The Basin and the Towel

This week has been anything but a holy one for the disciples. One minute they were dreading the trip to Jerusalem, the next they were breathing a sigh of relief as they saw the crowd praising and acclaiming him as king. They could barely look ahead from one day to the next, each moment giving rise to the deafening crescendo, the death of their friend and master.

Yet in the midst of this turmoil comes a moment of respite, as Jesus calls them away to share the Passover meal together. And tucked away in this account of their last meal together comes the most tender of moments. The one who days before had been acclaimed by all as King, and who would soon bear the greatest agony ever known to man, kneels before each of them in humility and tenderly washes their feet.

Peter speaks for all of them when he asks Jesus what he’s doing. And Jesus assures him that, although they can't possibly understand it now, someday they will. The disciples squirm in discomfort as they watch and wait their turn. Why was their master humiliating himself like this, performing a task reserved for the lowliest of servants? I imagine him as he approached each of them, looking up at them with gentle eyes and whispering words of assurance, perhaps sharing a memory or two. “I love you. I care about you. I know you’re afraid of what lies ahead. I understand. And I’m here for you.”

In this time of great uncertainty about their future, perhaps Jesus was saying, "This is how you'll be able to go on. Be in community with one another. Be there for each other. When it comes to serving your brother, nothing is beneath you. Quit worrying about your place in the pack. It's not about you; it's about each other."

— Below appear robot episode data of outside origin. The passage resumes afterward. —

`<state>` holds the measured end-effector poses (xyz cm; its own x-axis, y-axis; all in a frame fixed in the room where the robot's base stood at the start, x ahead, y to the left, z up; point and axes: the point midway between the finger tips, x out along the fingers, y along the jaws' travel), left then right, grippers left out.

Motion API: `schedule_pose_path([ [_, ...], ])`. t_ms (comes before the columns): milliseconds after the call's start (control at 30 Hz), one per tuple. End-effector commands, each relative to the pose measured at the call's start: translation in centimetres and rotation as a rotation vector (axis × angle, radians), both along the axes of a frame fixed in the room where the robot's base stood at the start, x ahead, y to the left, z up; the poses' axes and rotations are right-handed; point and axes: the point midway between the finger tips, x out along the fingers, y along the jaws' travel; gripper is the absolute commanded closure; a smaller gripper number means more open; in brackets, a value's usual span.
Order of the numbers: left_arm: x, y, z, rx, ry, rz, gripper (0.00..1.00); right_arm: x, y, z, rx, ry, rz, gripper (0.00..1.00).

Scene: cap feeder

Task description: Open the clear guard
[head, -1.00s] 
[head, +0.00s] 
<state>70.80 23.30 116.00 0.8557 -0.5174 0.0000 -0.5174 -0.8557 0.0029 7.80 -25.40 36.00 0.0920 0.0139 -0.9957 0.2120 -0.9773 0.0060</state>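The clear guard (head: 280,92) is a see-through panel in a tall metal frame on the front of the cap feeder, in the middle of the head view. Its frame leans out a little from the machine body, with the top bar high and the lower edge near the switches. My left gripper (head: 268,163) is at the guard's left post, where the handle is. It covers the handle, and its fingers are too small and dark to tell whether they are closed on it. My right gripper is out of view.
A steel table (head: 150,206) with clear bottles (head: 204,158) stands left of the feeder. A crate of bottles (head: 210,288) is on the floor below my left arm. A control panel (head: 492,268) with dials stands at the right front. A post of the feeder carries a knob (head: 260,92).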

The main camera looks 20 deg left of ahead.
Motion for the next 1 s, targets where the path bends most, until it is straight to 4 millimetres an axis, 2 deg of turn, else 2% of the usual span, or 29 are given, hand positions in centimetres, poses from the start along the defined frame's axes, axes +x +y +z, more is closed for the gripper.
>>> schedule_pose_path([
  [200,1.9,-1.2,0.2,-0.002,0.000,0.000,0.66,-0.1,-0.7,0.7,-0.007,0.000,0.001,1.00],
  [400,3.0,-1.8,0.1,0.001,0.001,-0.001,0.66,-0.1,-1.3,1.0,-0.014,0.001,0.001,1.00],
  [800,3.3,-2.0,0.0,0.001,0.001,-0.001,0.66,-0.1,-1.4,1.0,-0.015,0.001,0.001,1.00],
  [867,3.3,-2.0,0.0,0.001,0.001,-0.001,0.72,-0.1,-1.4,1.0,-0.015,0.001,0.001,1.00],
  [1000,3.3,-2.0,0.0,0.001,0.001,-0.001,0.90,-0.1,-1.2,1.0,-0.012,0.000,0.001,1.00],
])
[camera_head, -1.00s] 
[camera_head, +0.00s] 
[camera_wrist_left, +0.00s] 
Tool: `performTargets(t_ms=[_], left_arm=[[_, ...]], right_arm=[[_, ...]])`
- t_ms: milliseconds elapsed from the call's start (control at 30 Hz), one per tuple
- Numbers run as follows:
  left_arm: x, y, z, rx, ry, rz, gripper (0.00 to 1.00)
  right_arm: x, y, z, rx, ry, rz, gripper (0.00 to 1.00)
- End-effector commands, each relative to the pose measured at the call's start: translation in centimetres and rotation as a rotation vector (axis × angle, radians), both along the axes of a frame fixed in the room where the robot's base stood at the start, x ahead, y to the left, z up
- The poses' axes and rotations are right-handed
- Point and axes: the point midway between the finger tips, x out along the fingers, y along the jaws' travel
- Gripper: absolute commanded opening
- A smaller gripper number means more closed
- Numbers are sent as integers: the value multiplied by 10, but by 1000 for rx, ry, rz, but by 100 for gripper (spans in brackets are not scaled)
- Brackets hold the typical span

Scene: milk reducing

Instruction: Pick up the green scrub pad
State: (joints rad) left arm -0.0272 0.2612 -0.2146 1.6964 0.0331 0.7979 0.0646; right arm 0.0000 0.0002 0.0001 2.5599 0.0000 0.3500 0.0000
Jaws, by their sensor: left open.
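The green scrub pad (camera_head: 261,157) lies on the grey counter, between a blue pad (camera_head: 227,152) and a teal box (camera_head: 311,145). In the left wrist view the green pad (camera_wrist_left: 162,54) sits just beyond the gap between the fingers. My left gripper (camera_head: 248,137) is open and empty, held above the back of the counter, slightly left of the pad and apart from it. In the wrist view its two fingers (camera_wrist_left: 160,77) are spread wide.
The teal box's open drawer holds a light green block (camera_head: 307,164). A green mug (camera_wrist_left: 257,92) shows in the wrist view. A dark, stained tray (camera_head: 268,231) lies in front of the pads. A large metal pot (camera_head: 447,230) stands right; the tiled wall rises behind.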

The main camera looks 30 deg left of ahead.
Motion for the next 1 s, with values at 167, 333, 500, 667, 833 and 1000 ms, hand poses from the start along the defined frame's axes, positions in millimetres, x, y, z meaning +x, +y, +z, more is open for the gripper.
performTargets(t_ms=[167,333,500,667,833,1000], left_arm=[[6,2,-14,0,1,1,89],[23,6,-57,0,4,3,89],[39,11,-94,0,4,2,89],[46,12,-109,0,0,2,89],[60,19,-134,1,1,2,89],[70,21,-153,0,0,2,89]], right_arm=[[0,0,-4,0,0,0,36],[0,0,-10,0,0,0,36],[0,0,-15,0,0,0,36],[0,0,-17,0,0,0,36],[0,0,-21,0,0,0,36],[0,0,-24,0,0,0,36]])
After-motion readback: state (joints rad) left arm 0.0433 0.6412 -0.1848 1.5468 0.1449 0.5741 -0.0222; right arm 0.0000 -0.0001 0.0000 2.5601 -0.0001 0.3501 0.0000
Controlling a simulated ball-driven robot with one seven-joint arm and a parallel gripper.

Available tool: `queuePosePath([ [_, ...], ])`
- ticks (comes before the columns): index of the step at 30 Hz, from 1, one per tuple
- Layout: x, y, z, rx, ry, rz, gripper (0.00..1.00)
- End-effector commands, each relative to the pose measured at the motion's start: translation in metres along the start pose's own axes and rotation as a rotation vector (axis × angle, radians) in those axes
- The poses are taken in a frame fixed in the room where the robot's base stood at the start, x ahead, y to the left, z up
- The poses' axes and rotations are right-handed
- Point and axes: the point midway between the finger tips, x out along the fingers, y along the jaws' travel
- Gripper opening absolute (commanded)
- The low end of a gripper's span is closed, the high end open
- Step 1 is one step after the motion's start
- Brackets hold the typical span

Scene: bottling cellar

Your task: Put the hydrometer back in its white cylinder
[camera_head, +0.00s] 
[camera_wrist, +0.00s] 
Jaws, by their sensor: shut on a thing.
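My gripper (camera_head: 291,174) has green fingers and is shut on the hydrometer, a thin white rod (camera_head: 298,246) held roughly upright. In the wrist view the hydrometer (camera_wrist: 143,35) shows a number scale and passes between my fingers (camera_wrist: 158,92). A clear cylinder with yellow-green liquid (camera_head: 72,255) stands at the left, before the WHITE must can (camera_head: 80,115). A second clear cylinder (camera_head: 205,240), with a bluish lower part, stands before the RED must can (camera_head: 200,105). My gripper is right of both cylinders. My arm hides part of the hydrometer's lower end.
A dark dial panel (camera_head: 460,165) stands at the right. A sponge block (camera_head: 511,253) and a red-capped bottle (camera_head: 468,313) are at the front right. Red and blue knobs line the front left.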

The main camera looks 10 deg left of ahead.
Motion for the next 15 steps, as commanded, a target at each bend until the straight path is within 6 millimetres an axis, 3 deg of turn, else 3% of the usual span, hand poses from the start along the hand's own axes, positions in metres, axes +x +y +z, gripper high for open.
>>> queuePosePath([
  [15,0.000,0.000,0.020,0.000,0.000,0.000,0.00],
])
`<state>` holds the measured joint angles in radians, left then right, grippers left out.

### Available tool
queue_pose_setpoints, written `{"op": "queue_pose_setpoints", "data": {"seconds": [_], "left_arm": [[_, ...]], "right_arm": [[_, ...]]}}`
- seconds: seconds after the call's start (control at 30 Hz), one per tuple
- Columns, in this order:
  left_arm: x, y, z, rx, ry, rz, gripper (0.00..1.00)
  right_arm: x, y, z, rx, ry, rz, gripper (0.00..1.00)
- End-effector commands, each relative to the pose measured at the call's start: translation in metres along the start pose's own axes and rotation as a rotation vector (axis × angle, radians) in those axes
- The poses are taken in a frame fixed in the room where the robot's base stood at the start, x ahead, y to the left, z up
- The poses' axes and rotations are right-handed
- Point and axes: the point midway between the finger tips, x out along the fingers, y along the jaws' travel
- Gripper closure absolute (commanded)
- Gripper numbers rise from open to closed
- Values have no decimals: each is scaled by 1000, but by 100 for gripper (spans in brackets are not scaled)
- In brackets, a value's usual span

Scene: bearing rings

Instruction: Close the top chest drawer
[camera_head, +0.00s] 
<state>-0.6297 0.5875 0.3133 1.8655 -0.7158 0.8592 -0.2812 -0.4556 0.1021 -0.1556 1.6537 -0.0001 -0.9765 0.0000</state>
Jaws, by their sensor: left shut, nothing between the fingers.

I think Michael Card, in his song The Basin and the Towel, captures the essence and beauty of this night:

In an upstairs room
A parable is just about to come alive
And while they bicker about who's best
With a painful glance He'll silently rise
Their Savior Servant must show them how
Through the will of the water
And the tenderness of the towel

In any ordinary place
On any ordinary day
The parable can live again
When one will kneel and one will yield
Our Savior Servant must show us how
Through the will of the water
And the tenderness of the towel

And the space between ourselves sometimes
Is more than the distance between the stars
By the fragile bridge of the servant's bow
We take up the basin and the towel

And the call is to community
The impoverished power that sets the soul free
In humility to take the vow
That day after day we must take up
The basin and the towel

(c)1994 Birdwing Music (a div. of the Sparrow Corporation) (ASCAP)
From Poiema by Michael Card


Becky said...

Well said ... you AND Michael.

Blessed Easter to you Dianne!

Joan B. said...

"And the space between ourselves sometimes is more than the distance between the stars" is such a powerful reminder of how hard it is to experience true community and how much that is what Easter is about. Thanks for this thoughtful post. Easter blessings, Dianne.

Jennifer, Snapshot said...

What a great description--thanks for bringing meaning to the season.

Tami Boesiger said...

You make me want to be there, Dianne. Happy Easter, my friend.